Cauchy's integral (therom aand formula)

[ajayguhan]

let D be simple connected Domain and C be simple close curve in D.

then by cauchy integral theorm ∫(z) dz over C is zero.→let this be my 1st equation.

but by cauchy integral formula for a point (a) inside C, we can say

f(a)=(1/2∏i)[closed integral over c]∫f(z)dz/(z-a)

NOTE f(z) is analytic function in D.

but substituting [closed integral over c]∫f(z)dz=0 from equation 1,

we get f(a)=0, for all a belonging to C but which is not true.

now where i am wrong ?

i don't get the intuition behind cauchy integral therom and formula ,

would be glad if someone helped me.

 

[SteamKing]

It's 't-h-e-o-r-e-m'.

 

[HallsofIvy]

let D be simple connected Domain and C be simple close curve in D.

then by cauchy integral theorm ∫(z) dz over C is zero.→let this be my 1st equation.

You mean $$\int f(z)dz$$ over C is zero when is analytic inside C? Of course $\int z dz= 0$ but that is irrelevant to what you have below.

but by cauchy integral formula for a point (a) inside C, we can say

f(a)=(1/2∏i)[closed integral over c]∫f(z)dz/(z-a)

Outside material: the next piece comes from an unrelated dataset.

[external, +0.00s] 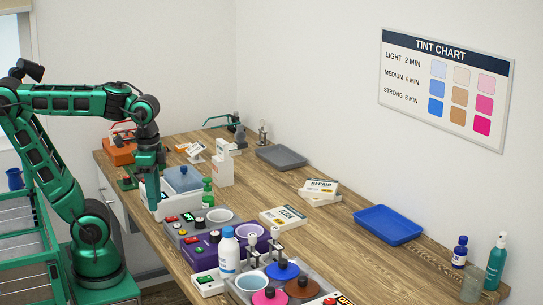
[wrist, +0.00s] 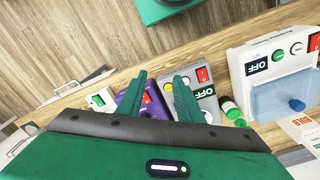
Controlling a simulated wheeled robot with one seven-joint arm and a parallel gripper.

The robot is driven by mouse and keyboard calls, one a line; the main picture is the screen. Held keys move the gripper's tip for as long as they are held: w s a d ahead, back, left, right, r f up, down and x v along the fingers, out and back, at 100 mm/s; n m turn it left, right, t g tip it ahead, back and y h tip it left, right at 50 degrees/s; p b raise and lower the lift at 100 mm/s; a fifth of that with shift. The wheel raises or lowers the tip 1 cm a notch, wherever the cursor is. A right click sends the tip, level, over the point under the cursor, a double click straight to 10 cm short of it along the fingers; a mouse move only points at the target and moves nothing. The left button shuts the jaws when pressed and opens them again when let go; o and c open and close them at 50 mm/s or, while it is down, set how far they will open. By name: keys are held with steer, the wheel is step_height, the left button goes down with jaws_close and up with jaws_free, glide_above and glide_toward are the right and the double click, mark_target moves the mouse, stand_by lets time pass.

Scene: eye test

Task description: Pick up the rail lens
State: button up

NOTE f(z) is analytic function in D.

but substituting [closed integral over c]∫f(z)dz=0 from equation 1,

we get f(a)=0, for all a belonging to C but which is not true.

now where i am wrong ?

i don't get the intuition behind cauchy integral therom and formula ,

would be glad if someone helped me.

Apparently you forgot about the $$\frac{1}{z- a}$$ part! If f(z) is analytic inside C, $$\frac{f(z)}{z- a}$$ is not- it has a pole of order 1 at z= a.

 

[homeomorphic]

If you want intuition for this stuff, you should read Visual Complex Analysis. I could hardly do it justice here.